Howard was named Assistant Professor of Literature at Bethlehem College in 2021. She helped to found and continues to advise the Bethlehem student literary journal Artos. Her work has appeared in various collections of essays and academic journals, including Victorian Poetry and Religion and the Arts. She graciously answered our emailed questions.

What are you working on?

Right now, I am working on revisions for a monograph proposal submission to Edinburgh University Press—a project expanded from my dissertation research on Victorian elegies. I am starting to work on the georgic mode in nineteenth-century poetry, beginning with a foray into Victorian beekeeping practices as a means of reading G. M. Hopkins’s “Patience” and E. Dickinson’s everywhere bees.

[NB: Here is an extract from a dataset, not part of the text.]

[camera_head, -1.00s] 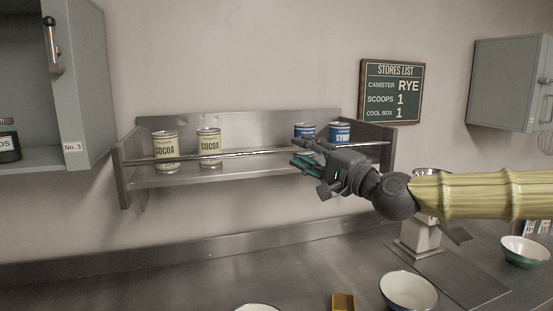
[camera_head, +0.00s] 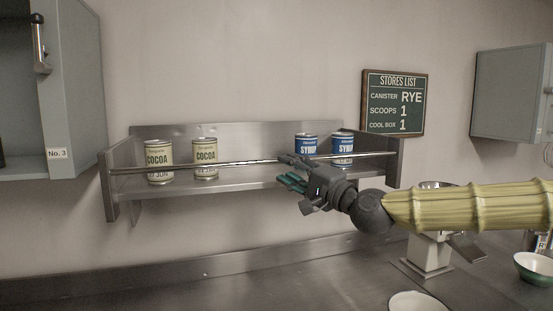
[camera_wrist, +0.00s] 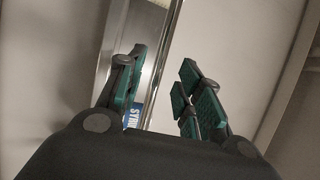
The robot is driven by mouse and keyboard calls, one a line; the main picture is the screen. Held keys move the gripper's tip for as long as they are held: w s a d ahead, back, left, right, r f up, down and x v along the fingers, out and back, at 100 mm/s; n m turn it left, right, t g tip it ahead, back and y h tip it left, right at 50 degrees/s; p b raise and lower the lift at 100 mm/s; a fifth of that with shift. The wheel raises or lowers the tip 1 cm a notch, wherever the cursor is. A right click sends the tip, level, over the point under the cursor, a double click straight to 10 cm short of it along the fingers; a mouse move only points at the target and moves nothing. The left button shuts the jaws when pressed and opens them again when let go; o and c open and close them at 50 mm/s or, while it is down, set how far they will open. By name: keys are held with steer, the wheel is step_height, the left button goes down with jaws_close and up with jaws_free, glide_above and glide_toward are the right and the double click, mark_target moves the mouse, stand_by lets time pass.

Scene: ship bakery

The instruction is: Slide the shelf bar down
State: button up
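The shelf bar (camera_head: 235,162) is a thin metal rod across the front of the steel wall shelf (camera_head: 230,184). It passes in front of the cans, at about the lower half of the cocoa cans. My gripper (camera_head: 288,171) is at the shelf front, right of the middle, with one finger near the bar's height and the green-padded fingers below it. In the wrist view, my gripper (camera_wrist: 163,90) is open with a clear gap between its green pads. A bright metal strip runs up through the gap; I cannot tell whether it is the bar or the shelf edge.
Two cocoa cans (camera_head: 205,160) stand on the shelf's left and two blue syrup cans (camera_head: 342,146) on its right, close to my gripper. A grey cabinet (camera_head: 75,90) is at left. Below are a steel counter (camera_head: 240,290), a scale (camera_head: 428,252) and bowls (camera_head: 535,267).

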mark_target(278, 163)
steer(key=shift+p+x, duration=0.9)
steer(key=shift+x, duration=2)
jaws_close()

What are you most proud of in your research?

For me, receiving the 2022 VanArsdel Prize for my work on Alice in Wonderland and the development of periodical leisure in Australia in the 1860s validated the excellent periodical studies mentorship I received from Professor Michael Hancher and Dr. Alexis Easley (University of St. Thomas). It underscored for me the often-unexpected benefit of reading across the pages of serialized forms like weeklies and monthlies. 

What experiences at the University of Minnesota were most formative for you?

Over my years in the program, I looked forward weekly to the Friday lunch lectures with the Center for Premodern Studies and the various lectures hosted by the Anselm House—I found it a generous and generative forum that cultivated collegiality and interdisciplinarity.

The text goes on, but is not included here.